Posted by: Anonymous Coward on May 25, 2007 12:07 AM
I noticed your reference to "Tux Typing" - I am currently one of the primary programmers working on tuxtype (as well as Tux, Of Math Command aka "tuxmath"). It should be noted that both programs are now being actively developed, after a rather dormant period. More help is always welcome, obviously (particularly in website design, as the link below will indicate!). The project now lives at Alioth, with the main public page at:

<a href="" title=""></a>

By following the "Released Files" link in the lower right corner, you can get to a page with source tar.gz archives for *nix installation as well as recent MacOSX (TuxMath-only) and Windows binaries.

Our source repository is the "tux4kids" project at

David Bruce


Should Learn to Write From Other "THAN" You Also!

Posted by: Anonymous Coward on May 25, 2007 12:57 AM
The pot calling the kettle black? It's "other than you", not "other then you".

I once worked as a fuel transfer technician (pump jockey) at a local service station. One day, a man came into our office laughing himself sick. When asked why he was laughing, he replied, "there's a stupid customer at the self service island adding oil to his generator. What an idiot!"

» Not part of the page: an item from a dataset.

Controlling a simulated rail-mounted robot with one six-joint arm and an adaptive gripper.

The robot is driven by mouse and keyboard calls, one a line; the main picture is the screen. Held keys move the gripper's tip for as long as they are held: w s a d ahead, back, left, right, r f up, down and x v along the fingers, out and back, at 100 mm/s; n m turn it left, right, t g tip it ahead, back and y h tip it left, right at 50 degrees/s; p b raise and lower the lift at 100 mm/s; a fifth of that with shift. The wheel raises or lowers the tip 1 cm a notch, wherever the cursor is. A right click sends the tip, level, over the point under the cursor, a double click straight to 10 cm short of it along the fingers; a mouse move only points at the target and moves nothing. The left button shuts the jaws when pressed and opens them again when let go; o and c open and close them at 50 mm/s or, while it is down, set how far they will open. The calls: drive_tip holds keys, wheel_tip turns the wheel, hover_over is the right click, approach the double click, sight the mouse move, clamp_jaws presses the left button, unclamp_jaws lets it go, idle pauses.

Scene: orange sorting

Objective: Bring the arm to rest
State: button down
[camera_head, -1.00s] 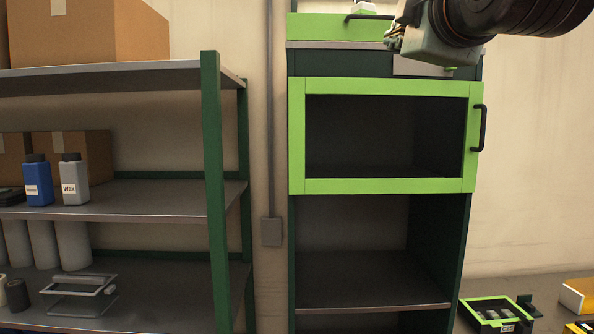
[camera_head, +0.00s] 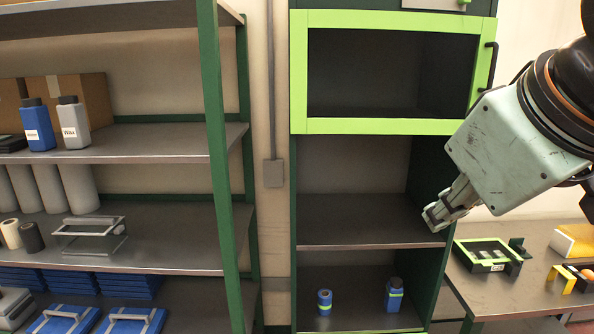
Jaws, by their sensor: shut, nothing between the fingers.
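My gripper (camera_head: 432,219) is at the right of the head view, with its pale green housing (camera_head: 510,150) tilted and its fingers pointing down and to the left. The fingers are shut and hold nothing. The fingertips appear in front of the right side of the dark green cabinet (camera_head: 425,165), near the level of its open middle shelf (camera_head: 365,222). I cannot tell whether they touch it. The arm comes in from the right edge of the picture, and the rest of it is out of view.
The cabinet's green-framed door (camera_head: 390,126) with a black handle is above. A blue can (camera_head: 324,302) and a blue bottle (camera_head: 394,295) stand on the lower shelf. A side table (camera_head: 510,295) at right holds a green-framed tray (camera_head: 483,254). A loaded rack (camera_head: 215,165) stands at left.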

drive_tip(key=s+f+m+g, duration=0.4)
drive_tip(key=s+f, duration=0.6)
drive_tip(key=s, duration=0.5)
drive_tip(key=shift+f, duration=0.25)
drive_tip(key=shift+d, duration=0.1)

What's the point of this bit? Well, the unknowing customer was indeed wrongly adding motor oil to his power power-steering pump, not,however, to his generator. No auto generator has ever been made that would allow you to add a quart of oil to it, and further, by the time this happened generators had long been replaced on automobile with alternators.

Moral: Don't criticize someone else's grammar, unless you can write one whole grammatically correct sentence yourself. Still laughing?


Re:I don't even know what to say

Posted by: Anonymous Coward on May 25, 2007 02:19 AM
I'd be interested in hearing about your hands-on experience with this laptop.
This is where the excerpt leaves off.